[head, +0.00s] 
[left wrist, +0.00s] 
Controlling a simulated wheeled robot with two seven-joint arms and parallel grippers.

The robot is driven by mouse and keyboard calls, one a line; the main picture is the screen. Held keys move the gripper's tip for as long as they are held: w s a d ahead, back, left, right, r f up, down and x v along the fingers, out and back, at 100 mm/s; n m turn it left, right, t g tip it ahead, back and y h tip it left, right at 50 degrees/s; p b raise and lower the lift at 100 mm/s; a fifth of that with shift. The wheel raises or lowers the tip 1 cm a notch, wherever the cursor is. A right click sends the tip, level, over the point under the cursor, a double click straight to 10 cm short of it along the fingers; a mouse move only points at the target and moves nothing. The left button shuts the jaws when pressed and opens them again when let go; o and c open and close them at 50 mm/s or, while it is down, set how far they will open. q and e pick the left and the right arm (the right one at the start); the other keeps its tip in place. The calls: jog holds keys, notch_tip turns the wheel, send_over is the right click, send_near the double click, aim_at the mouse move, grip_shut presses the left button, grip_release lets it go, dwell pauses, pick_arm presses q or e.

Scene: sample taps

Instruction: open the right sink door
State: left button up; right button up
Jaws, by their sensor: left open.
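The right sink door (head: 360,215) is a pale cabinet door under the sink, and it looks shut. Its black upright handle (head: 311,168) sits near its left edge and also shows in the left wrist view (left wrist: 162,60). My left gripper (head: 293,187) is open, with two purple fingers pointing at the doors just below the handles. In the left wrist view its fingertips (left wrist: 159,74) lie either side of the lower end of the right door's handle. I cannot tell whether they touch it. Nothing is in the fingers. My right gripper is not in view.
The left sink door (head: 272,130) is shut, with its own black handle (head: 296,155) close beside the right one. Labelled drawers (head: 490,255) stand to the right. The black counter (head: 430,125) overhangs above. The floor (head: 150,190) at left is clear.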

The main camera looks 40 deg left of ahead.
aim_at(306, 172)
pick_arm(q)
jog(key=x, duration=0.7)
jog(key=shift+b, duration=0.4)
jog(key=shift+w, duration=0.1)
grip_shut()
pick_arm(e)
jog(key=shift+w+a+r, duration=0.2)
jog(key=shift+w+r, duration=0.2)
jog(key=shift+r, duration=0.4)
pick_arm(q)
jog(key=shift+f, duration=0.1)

TASK STATEMENT:
Transcribe all lines as written.

COMPLETE OUTPUT:
[head, +0.00s] 
[left wrist, +0.00s] 
Controlling a simulated wheeled robot with two seven-joint arms and parallel grippers.

The robot is driven by mouse and keyboard calls, one a line; the main picture is the screen. Held keys move the gripper's tip for as long as they are held: w s a d ahead, back, left, right, r f up, down and x v along the fingers, out and back, at 100 mm/s; n m turn it left, right, t g tip it ahead, back and y h tip it left, right at 50 degrees/s; p b raise and lower the lift at 100 mm/s; a fifth of that with shift. The wheel raises or lowers the tip 1 cm a notch, wherever the cursor is. A right click sends the tip, level, over the point under the cursor, a double click straight to 10 cm short of it along the fingers; a mouse move only points at the target and moves nothing. The left button shuts the jaws when pressed and opens them again when let go; o and c open and close them at 50 mm/s or, while it is down, set how far they will open. q and e pick the left and the right arm (the right one at the start); the other keeps its tip in place. The calls: jog holds keys, notch_tip turns the wheel, send_over is the right click, send_near the double click, aim_at the mouse move, grip_shut presses the left button, grip_release lets it go, dwell pauses, pick_arm presses q or e.

Scene: sample taps

Instruction: open the right sink door
State: left button up; right button up
Jaws, by their sensor: left open.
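The right sink door (head: 360,215) is a pale cabinet door under the sink, and it looks shut. Its black upright handle (head: 311,168) sits near its left edge and also shows in the left wrist view (left wrist: 162,60). My left gripper (head: 293,187) is open, with two purple fingers pointing at the doors just below the handles. In the left wrist view its fingertips (left wrist: 159,74) lie either side of the lower end of the right door's handle. I cannot tell whether they touch it. Nothing is in the fingers. My right gripper is not in view.
The left sink door (head: 272,130) is shut, with its own black handle (head: 296,155) close beside the right one. Labelled drawers (head: 490,255) stand to the right. The black counter (head: 430,125) overhangs above. The floor (head: 150,190) at left is clear.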

The main camera looks 40 deg left of ahead.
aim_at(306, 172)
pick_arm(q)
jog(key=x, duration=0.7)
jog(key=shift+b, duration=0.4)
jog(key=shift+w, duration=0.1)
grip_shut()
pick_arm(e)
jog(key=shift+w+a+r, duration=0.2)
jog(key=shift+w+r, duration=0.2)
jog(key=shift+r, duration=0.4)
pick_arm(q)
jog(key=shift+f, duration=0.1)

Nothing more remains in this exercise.